Historically, the sense of the unknown that western visions of the sea have attributed to it has placed it closer to an idea of a future than a past: a sort of ground yet to be covered, a vast field with new spaces to conquer. This vision, mostly masked by a sense of boldness and determination, has been shared by colonisers, companies, fishermen, even poets, and led ultimately to the notion that water is not only a resource, but a potential commodity. Nowadays, it is clear that such fascination has resulted in destruction, although oil rigs continue to sprawl and cruise ships keep dumping grey waters while tourists sunbathe in the middle of the ocean.

In the end, what comes out of the clash between idealisation and materiality is unknown. We are all aware that sea levels and temperatures are rising, yet some consequences are difficult to foresee. For instance, what kind of biota may develop in future ecosystems? What kind of political structure will be most prominent in a couple of centuries, pushed by inevitable responses? What kind of imagery should we expect? This may open the possibility of new mythologies. Mire Lee’s Landscape with Many Holes: Skins of Yeongdo Sea (2022), a huge scaffolding structure in an abandoned warehouse, might be a good example. Here, water is nothing but a trace, a form of rot. The massive body, both visceral and nameless, presents itself as a ruin under construction, growing as it decays.

PACK Collective also has an important word in this framing. With two works presented in different venues, both quite central in each room, it is difficult to miss them. At Pier 1, Hinterland (2022) presents a fictional universe in the form of a virtual guided tour. A mix of literary sci-fi, 3d modelling and sound-work, Hinterland gives a guided tour of a possible future where societies and political structures have changed due to the rise of sea levels. There, privilege is not the possibility of staying but the possibility of fleeing, as walls separate water from land. We can hear references to Ediacaran biota and data buildings. This provides an interesting contrast with a collection of figurative drawings and floor plans of ships produced by the same collective, which are presented at the Contemporary Art Museum of Busan. There, they work more as a kind of archive of a decadent fleet, as though just an image of a memory rather than a dystopian vision of the future.

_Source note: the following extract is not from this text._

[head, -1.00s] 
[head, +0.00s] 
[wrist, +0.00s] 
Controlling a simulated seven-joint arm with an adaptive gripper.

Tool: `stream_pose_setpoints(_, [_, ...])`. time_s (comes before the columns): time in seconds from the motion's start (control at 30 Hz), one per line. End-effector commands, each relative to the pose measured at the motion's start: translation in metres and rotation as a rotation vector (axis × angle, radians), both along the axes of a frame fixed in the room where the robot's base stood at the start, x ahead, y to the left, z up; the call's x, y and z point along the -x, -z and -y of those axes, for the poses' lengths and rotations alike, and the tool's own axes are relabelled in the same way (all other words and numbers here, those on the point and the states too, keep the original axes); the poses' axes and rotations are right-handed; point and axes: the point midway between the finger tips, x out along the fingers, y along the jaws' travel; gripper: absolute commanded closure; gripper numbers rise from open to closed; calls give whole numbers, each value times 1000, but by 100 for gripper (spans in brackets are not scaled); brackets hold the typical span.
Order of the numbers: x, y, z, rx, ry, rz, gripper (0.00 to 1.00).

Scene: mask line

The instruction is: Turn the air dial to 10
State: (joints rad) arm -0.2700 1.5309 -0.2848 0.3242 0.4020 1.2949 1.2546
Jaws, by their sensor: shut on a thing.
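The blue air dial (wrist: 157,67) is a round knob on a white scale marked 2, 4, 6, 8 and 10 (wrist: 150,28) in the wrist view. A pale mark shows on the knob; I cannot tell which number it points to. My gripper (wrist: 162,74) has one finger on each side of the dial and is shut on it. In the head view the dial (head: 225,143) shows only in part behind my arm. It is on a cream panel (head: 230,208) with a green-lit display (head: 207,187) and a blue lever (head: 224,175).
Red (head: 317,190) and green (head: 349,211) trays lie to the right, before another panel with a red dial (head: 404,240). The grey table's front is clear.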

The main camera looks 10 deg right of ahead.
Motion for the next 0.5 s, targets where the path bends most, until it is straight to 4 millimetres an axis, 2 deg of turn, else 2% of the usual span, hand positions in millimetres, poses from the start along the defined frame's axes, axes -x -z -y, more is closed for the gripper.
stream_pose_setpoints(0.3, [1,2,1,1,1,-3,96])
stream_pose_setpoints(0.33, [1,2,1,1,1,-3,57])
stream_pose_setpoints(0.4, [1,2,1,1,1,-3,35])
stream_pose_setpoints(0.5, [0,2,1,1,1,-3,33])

Although in an entirely different way, Tabita Rezaire’s Deep Down Tidal (2017) follows along this subtle satire. A single-channel video, focusing on the role of oceans as communication lanes and how that has turned into a form of electronic colonialism. Her work is a balanced mix of humour and violence. As Rezaire puts it, “internet is not on the clouds. It lies on the seafloor”. Indeed, about 88000 km of cables are sunken in the sea at the moment, working as I type. The wires map resembles past ones, as the hardware follows the matrix of colonial routes.

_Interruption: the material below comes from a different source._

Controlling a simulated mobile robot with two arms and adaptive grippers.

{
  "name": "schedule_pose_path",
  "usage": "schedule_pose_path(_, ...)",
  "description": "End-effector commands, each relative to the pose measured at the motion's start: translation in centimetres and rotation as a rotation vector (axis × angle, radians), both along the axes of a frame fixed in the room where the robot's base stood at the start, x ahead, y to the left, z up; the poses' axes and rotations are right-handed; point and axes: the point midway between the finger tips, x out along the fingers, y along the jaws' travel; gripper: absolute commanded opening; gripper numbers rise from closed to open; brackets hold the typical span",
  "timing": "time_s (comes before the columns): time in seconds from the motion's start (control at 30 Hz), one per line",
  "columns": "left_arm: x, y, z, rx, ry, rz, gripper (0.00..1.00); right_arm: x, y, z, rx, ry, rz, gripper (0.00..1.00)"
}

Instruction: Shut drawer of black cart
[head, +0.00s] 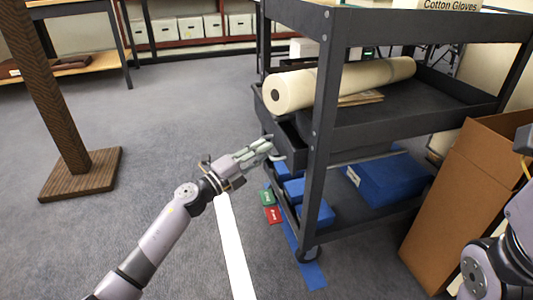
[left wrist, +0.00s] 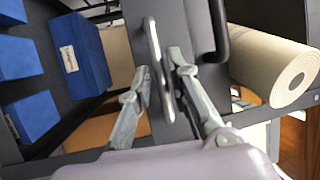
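The black cart (head: 400,125) stands right of centre in the head view, with its dark drawer (head: 288,137) under the middle shelf at the left end. How far the drawer stands out is hard to tell. My left gripper (head: 268,148) is at the drawer front. In the left wrist view my left gripper (left wrist: 159,72) is open, with its fingers on either side of the drawer's metal handle (left wrist: 155,45). The right finger looks very close to the handle; contact is unclear. My right arm shows at the right edge of the head view, its gripper out of frame.
A cream roll (head: 340,82) lies on the cart's middle shelf. Blue boxes (head: 388,179) sit on the bottom shelf. A brown carton (head: 465,190) stands right of the cart. A wooden post (head: 50,95) stands at the left. Carpet between post and cart is clear.

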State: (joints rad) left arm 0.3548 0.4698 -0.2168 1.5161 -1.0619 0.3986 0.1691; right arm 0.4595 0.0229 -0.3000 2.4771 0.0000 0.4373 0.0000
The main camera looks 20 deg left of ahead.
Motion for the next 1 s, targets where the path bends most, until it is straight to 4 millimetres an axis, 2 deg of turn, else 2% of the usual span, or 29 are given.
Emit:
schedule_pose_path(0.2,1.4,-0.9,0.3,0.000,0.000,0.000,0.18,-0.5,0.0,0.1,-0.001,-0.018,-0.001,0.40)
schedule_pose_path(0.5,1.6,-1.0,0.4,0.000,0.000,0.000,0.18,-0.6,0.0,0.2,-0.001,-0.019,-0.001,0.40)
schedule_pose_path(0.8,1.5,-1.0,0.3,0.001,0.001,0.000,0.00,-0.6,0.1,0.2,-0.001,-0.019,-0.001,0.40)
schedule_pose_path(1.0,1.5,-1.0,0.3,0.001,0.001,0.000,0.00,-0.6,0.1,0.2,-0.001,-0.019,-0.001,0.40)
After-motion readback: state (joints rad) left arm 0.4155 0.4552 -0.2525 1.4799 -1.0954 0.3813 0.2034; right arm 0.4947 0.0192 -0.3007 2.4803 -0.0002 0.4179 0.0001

It is essential to underline that the balance between critique and lyricism starts with the venues themselves. Apart from the Museum of Contemporary Art, the exhibitions take place in spaces not originally designed for hosting such happenings, from an old warehouse at Pier 1 of Busan Port to an abandoned factory in Yeongdo, following the trend of other recent biennales. Moving between them, visitors get to have an immersive experience of the city, almost as though these spaces were unfolding, being brought to the surface. Movement becomes an illustration of how continental sprawl may be fostered by a port, and how water has sustained a whole history of economic growth, migration, poverty and violence. The works are rather a reflection of what surrounds them; only there to enhance it.

As one leaves, one may think of Mika Rottenberg’s Spaghetti Blockchain (2019), an extravagant, mechanical video work that mixes Mongolian singing, latex cutting, spraying and melting, all around a circular, spinning structure. A closed universe of colours and repetition activated through sound and light, the bodily movements on the screen twist the spectator's perspective, turning it into an element in the chain too, as painted scalps become hair. Rottenberg intends to stress the circularity of the process of producing joy which consists of turning it into a commodity and adding more value by reproducing it again. She mixes fictional and factual narratives, emphasising the material relation between work, labour and entertainment. Ultimately, one may feel that this is pointing at reckless industrial landscapes and hubs of consumption, not at the vast open ocean. But again, what the Busan Biennale seems to prove is that those two dimensions are not that far apart.